EXERCISE BRIEF >>
Your task is to print all of the data word for word.

── DATA ──

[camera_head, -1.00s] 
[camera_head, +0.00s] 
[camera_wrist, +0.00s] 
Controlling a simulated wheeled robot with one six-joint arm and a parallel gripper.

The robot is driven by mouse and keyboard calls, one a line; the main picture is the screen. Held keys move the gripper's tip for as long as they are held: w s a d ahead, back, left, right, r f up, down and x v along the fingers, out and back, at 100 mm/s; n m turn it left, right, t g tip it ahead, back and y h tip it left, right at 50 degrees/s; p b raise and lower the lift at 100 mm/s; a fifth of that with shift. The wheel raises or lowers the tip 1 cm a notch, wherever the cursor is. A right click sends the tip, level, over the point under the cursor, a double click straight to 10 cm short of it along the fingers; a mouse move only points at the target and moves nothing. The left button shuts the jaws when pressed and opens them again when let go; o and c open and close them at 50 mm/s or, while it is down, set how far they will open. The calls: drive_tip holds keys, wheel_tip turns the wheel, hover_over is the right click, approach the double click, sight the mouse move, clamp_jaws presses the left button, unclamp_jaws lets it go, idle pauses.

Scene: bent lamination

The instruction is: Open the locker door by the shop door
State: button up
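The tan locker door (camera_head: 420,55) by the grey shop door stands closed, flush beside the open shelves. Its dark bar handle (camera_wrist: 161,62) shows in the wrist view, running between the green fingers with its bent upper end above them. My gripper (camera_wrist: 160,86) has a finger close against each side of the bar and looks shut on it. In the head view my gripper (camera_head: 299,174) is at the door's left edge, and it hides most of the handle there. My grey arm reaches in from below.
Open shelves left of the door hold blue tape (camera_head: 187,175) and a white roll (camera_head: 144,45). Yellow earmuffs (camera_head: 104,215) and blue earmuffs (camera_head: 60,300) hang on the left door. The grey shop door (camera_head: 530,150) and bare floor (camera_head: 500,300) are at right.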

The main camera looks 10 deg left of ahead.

───

FINISHED EXERCISE >>
[camera_head, -1.00s] 
[camera_head, +0.00s] 
[camera_wrist, +0.00s] 
Controlling a simulated wheeled robot with one six-joint arm and a parallel gripper.

The robot is driven by mouse and keyboard calls, one a line; the main picture is the screen. Held keys move the gripper's tip for as long as they are held: w s a d ahead, back, left, right, r f up, down and x v along the fingers, out and back, at 100 mm/s; n m turn it left, right, t g tip it ahead, back and y h tip it left, right at 50 degrees/s; p b raise and lower the lift at 100 mm/s; a fifth of that with shift. The wheel raises or lowers the tip 1 cm a notch, wherever the cursor is. A right click sends the tip, level, over the point under the cursor, a double click straight to 10 cm short of it along the fingers; a mouse move only points at the target and moves nothing. The left button shuts the jaws when pressed and opens them again when let go; o and c open and close them at 50 mm/s or, while it is down, set how far they will open. The calls: drive_tip holds keys, wheel_tip turns the wheel, hover_over is the right click, approach the double click, sight the mouse move, clamp_jaws presses the left button, unclamp_jaws lets it go, idle pauses.

Scene: bent lamination

The instruction is: Open the locker door by the shop door
State: button up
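The tan locker door (camera_head: 420,55) by the grey shop door stands closed, flush beside the open shelves. Its dark bar handle (camera_wrist: 161,62) shows in the wrist view, running between the green fingers with its bent upper end above them. My gripper (camera_wrist: 160,86) has a finger close against each side of the bar and looks shut on it. In the head view my gripper (camera_head: 299,174) is at the door's left edge, and it hides most of the handle there. My grey arm reaches in from below.
Open shelves left of the door hold blue tape (camera_head: 187,175) and a white roll (camera_head: 144,45). Yellow earmuffs (camera_head: 104,215) and blue earmuffs (camera_head: 60,300) hang on the left door. The grey shop door (camera_head: 530,150) and bare floor (camera_head: 500,300) are at right.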

The main camera looks 10 deg left of ahead.

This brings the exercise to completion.